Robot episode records

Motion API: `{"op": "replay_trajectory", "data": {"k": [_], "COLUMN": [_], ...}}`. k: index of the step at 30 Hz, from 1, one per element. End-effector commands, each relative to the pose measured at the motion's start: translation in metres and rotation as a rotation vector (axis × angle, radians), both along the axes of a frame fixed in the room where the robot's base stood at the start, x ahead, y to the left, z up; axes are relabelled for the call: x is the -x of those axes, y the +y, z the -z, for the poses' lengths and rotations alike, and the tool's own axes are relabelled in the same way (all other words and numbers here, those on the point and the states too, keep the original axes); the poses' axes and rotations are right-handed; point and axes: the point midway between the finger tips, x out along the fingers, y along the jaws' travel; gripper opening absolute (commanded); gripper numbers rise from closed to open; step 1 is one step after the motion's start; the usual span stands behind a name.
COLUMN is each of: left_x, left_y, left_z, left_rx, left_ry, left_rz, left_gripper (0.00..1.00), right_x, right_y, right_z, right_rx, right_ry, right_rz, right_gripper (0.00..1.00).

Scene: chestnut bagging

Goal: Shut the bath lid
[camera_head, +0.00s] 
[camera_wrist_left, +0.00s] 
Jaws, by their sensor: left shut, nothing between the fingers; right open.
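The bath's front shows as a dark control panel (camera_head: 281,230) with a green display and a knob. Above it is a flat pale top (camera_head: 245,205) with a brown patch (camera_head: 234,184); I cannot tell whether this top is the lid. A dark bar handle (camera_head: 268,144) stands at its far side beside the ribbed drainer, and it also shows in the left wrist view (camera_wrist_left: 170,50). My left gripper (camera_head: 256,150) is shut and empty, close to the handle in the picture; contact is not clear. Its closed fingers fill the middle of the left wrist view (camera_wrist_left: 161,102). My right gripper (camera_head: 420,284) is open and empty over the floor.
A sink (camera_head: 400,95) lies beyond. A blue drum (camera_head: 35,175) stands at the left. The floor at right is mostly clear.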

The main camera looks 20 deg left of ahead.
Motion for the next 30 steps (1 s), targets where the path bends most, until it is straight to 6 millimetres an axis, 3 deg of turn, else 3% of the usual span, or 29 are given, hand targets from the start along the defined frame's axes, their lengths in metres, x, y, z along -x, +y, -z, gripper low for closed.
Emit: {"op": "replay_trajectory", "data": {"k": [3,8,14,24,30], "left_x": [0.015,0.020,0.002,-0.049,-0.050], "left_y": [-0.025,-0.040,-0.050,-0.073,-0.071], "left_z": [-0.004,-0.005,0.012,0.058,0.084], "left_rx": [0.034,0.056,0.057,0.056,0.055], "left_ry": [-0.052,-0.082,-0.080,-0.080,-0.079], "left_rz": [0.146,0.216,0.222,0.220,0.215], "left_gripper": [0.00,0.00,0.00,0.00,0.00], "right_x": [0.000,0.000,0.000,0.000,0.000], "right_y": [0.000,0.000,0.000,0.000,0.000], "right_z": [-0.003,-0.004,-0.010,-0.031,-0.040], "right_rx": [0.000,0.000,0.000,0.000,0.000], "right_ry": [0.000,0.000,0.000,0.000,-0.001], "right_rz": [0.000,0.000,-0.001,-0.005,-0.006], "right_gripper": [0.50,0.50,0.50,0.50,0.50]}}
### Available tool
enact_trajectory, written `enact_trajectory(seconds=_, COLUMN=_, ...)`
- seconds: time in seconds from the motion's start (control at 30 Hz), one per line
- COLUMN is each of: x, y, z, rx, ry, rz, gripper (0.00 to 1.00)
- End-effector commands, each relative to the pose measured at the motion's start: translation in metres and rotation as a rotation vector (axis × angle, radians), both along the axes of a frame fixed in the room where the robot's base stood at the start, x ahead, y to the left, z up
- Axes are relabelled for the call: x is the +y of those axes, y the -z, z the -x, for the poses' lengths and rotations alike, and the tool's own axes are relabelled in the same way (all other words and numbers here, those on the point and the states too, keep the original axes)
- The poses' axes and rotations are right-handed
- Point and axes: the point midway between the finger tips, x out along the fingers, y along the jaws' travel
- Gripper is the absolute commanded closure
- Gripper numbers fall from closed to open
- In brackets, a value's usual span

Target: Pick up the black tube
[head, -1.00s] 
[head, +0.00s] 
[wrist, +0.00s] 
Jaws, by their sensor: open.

(WHAT YOU NEED TO DO)
Taking the records above, retype every line from the one with "Scene: chestnut bagging" down to the one with "[camera_wrist_left, +0.00s]", exactly and with nothing else.

(RESPONSE)
Scene: chestnut bagging

Goal: Shut the bath lid
[camera_head, +0.00s] 
[camera_wrist_left, +0.00s] 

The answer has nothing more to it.